Write out the lines from the line containing "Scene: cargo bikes" through the final line of the listing below, exactly, omitting every other line.

** Start DATA PROVIDED **

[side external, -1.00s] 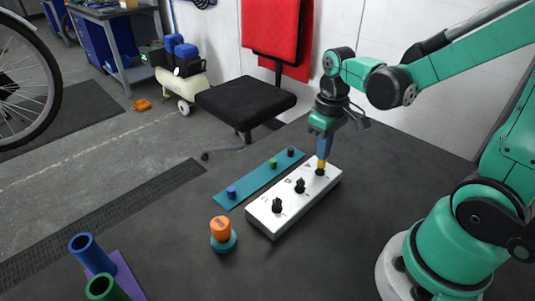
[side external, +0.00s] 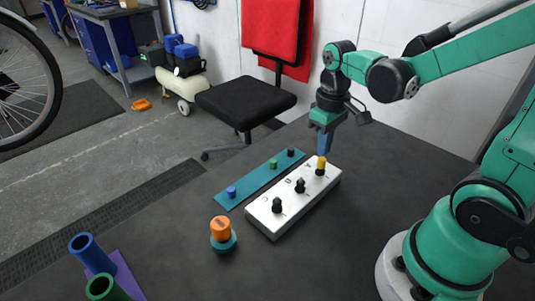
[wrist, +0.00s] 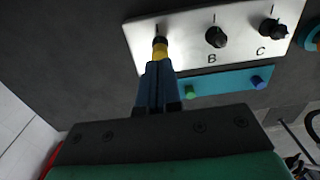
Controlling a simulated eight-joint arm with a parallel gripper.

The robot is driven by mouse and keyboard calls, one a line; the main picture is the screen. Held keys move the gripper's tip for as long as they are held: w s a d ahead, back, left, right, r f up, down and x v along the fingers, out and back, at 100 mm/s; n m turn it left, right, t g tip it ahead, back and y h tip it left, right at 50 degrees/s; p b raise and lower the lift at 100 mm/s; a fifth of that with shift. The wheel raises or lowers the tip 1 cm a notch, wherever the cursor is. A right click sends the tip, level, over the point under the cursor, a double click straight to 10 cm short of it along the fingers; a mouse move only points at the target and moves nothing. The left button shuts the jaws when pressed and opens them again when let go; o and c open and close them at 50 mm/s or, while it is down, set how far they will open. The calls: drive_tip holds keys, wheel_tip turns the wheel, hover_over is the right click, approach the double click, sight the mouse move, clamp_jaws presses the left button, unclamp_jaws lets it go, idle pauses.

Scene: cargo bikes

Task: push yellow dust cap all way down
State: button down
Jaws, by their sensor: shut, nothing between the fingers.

** End DATA PROVIDED **

SOLUTION TO THIS PROBLEM:
Scene: cargo bikes

Task: push yellow dust cap all way down
State: button down
Jaws, by their sensor: shut, nothing between the fingers.

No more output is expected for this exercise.